Forget ‘Grey Cup Or Bust’ and getting to the big game in Commonwealth Stadium Nov. 28.
Two things have to happen first.
The goals for this season for the Edmonton Eskimos should be:
A. Play host to a playoff game.
B. Finish ahead of the Calgary Stampeders.
You have to go back to 2004. That was the last time the Eskimos had a home playoff game. It was also the last time the team finished ahead of the Stampeders in the standings.
Those two things have to start happening on a regular basis for GM Danny Maciocia if he’s going to be around to enjoy running the team which, with the $110 million in improvements to Commonwealth Stadium, will very much be an NFL operation in the CFL.
Maciocia, as a head coach or GM, has done neither.
As a rookie head coach, he won the Grey Cup in 2005. But the Eskimos’ 13th Grey Cup was the first one the flagship franchise had ever won playing all their playoff games on the road. And, of course, the next year came the end of Edmonton’s North American pro sports record 34 consecutive years in the playoffs.
What has followed has been the total tear-down and rebuild of a team which only had to reload all those years since the sad-sack sixties, the only stretch in Eskimos history in which they were worse.
Maciocia, following the act of Hugh Campbell, who had the Eskimos in home playoff games in Commonwealth Stadium for 25 consecutive years in which he was associated with the team as coach, GM or CEO, has been the architect of the rebuild which now has to be considered near complete.
As the Eskimos are about to begin the season in the stadium where the Grey Cup will be played but where a playoff game hasn’t been held since 2004, now is as good a time as any to put it to Maciocia.
And guess what? He agrees. It’s time. And the time has come.
Maciocia feels like the pieces are finally in place to make things start happening again. It’s been a long time coming together.
“We feel we’ve turned the corner. We like the direction were headed in all areas of the franchise.
“The theme this year is continuity,” he said.
“You can start with Richie Hall and myself. It’s our second year together.
We have a better understanding of each other. We share the same vision,” Maciocia said of his head coach.
“It’s the same with Richie and his staff. With the exception of the defensive line coach, there’s consistency there. And the biggest thing in that area may be that Richie is back running the defence,” he said of the head coach deciding to be his own defensive coordinator like he was at the place he coached before he came here.
“On offence we have consistency even in throwing out a name like Kelly Campbell,” he said of the receiver returning to the team after a year attempting, one last time, to crack the NFL.
Quarterback Ricky Ray has more weapons at his disposal and more familiarity with the people around him than he’s had since the Grey Cup years in 2003 and 2005.

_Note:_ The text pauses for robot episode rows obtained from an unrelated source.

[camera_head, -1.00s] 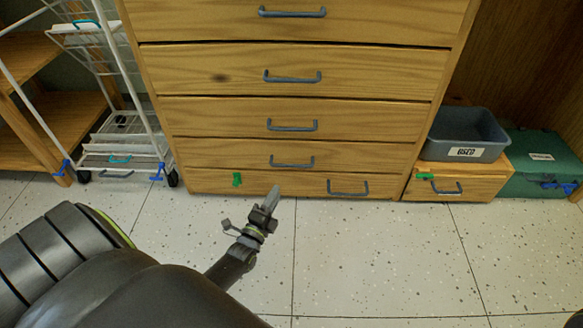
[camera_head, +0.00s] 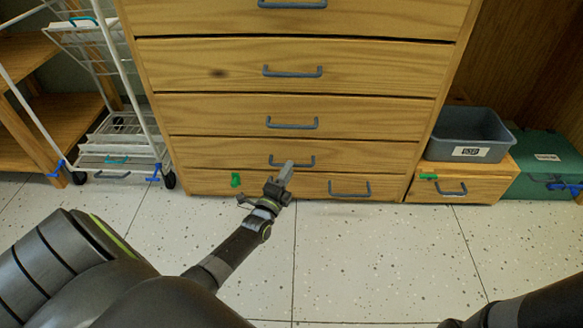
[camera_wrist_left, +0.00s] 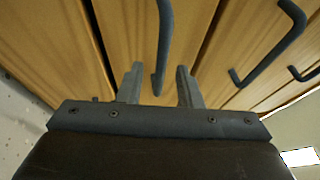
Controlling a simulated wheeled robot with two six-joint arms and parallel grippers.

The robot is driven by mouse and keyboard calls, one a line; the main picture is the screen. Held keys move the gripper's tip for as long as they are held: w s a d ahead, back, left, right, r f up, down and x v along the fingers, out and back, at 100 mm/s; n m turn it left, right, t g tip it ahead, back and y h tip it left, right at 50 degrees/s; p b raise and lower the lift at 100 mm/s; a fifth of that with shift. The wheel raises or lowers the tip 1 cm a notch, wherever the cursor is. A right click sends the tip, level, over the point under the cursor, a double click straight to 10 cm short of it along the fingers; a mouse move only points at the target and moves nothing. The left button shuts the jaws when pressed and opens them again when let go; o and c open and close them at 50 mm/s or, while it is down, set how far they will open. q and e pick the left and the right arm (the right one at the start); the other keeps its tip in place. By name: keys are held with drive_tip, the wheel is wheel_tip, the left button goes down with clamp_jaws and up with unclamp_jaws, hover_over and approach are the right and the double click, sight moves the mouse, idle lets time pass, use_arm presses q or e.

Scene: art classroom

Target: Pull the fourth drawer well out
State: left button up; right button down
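The wooden drawer cabinet (camera_head: 200,73) stands ahead, its top cut off. The drawer that is fourth down of those in view (camera_head: 220,152) is shut and has a dark bar handle (camera_head: 305,164). My left gripper (camera_head: 287,166) is at the left part of that handle and hides some of it. In the left wrist view the gripper (camera_wrist_left: 158,88) is open. A handle end (camera_wrist_left: 157,80) shows between its two fingers; I cannot tell whether they touch. My right gripper is out of view; only my dark right arm shows at the lower right.
The bottom drawer's handle (camera_head: 349,189) and a green tab (camera_head: 235,179) are just below. A white wire rack on wheels (camera_head: 115,147) stands left. A grey bin (camera_head: 468,152) on a small wooden drawer unit (camera_head: 480,182) and a green case (camera_head: 545,160) stand right. The speckled floor in front is clear.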

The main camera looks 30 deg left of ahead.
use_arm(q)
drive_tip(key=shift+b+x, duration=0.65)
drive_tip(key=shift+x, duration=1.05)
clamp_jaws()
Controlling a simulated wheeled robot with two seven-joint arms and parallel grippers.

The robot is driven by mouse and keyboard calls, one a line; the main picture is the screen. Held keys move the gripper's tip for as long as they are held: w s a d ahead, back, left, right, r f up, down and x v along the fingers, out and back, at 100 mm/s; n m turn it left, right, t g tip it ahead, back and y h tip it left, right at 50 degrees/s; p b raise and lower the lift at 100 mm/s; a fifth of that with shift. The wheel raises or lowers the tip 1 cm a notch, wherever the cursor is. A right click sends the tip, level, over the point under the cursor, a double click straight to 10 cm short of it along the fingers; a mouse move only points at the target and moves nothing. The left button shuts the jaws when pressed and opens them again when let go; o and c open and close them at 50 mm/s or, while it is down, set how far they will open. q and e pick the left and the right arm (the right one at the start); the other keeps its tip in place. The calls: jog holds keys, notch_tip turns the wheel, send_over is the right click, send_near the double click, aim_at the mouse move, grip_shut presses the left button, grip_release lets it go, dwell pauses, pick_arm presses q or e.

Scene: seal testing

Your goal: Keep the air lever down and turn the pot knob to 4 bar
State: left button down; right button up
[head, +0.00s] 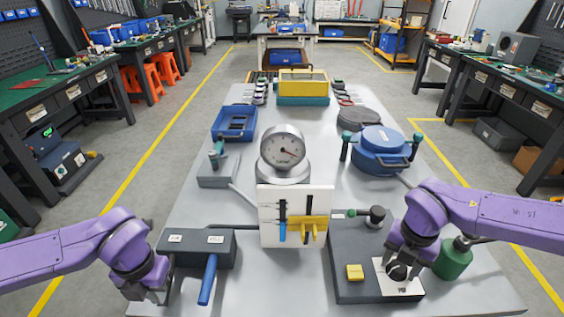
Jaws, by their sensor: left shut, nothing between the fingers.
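The air lever (208,281) is a blue handle on a dark box (197,249) with two white labels at the front left. It slants down toward me. My left gripper (152,295) is shut and empty, left of the box and apart from the lever. My right gripper (397,264) is over a black knob (397,272) on a white plate on the dark right panel (350,291). The gripper partly hides the knob, and I cannot tell how its fingers sit. The round gauge (282,151) has a red needle pointing to the lower right; its numbers are too small to read.
A white board with blue and yellow parts (296,206) stands before the gauge. A blue lidded pot (381,148) is behind right. A yellow button (355,272) and green cylinder (453,258) flank the knob. A blue tray (234,123) is farther left.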

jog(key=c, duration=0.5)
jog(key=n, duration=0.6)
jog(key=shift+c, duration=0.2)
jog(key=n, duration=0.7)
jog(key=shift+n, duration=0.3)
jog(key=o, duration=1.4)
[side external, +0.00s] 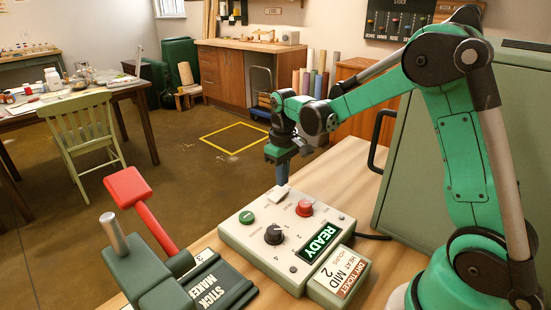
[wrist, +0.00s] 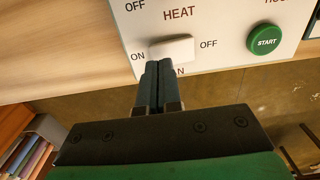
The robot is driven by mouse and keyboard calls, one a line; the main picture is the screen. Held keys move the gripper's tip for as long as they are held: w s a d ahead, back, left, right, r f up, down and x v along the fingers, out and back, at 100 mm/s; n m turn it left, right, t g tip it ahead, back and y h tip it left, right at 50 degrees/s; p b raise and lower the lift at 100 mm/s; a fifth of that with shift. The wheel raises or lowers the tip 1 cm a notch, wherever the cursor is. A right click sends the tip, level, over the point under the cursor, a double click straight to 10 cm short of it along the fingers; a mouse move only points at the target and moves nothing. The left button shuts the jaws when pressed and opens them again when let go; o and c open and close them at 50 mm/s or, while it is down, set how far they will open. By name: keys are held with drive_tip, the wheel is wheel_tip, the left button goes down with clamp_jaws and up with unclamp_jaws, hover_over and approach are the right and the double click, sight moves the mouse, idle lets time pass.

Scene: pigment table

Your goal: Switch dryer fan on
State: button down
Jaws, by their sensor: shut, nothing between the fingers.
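The dryer control box (side external: 240,236) is a cream panel on the wooden bench. The white fan rocker switch (wrist: 172,48) sits near the panel edge, with ON printed at its left and OFF at its right in the wrist view. In the side view the switch (side external: 278,194) lies right under my fingertips (side external: 282,182). I cannot tell if they touch, or which way the rocker is tipped.
The green START button (wrist: 264,40) is right of the switch. The box also has a black knob (side external: 274,235), a red button (side external: 305,208) and a READY display (side external: 320,244). A stick maker with a red-handled lever (side external: 146,205) stands at the left.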

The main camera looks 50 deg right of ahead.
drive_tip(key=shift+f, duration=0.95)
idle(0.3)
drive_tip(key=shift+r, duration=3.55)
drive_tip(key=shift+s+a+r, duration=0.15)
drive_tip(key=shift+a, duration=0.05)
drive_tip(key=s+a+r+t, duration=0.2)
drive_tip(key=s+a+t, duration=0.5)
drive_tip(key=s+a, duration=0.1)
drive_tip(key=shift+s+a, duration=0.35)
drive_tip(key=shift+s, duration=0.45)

“On defence we obviously had to make some changes on the back end,” Maciocia said of the defensive secondary. But those changes were made with defensive players for the most part with Lenny Walls, Lawrence Gordon and Chris Thompson.
“The starting linebackers are status quo. And on the defensive front four there’s continuity there as well with Dario Romero, Kai Ellis and Greg Peach.”
Put it all together, stay relatively healthy and ...
“Hopefully it translates to being a team which is able to close off football games, which we didn’t do well last year. Hopefully that would translate to a few more wins. And hopefully that would translate into a home playoff game. That’s something we should definitely shoot for this season. That home playoff game should be our goal.
“And would I fall of my chair if we finished first? Absolutely not.”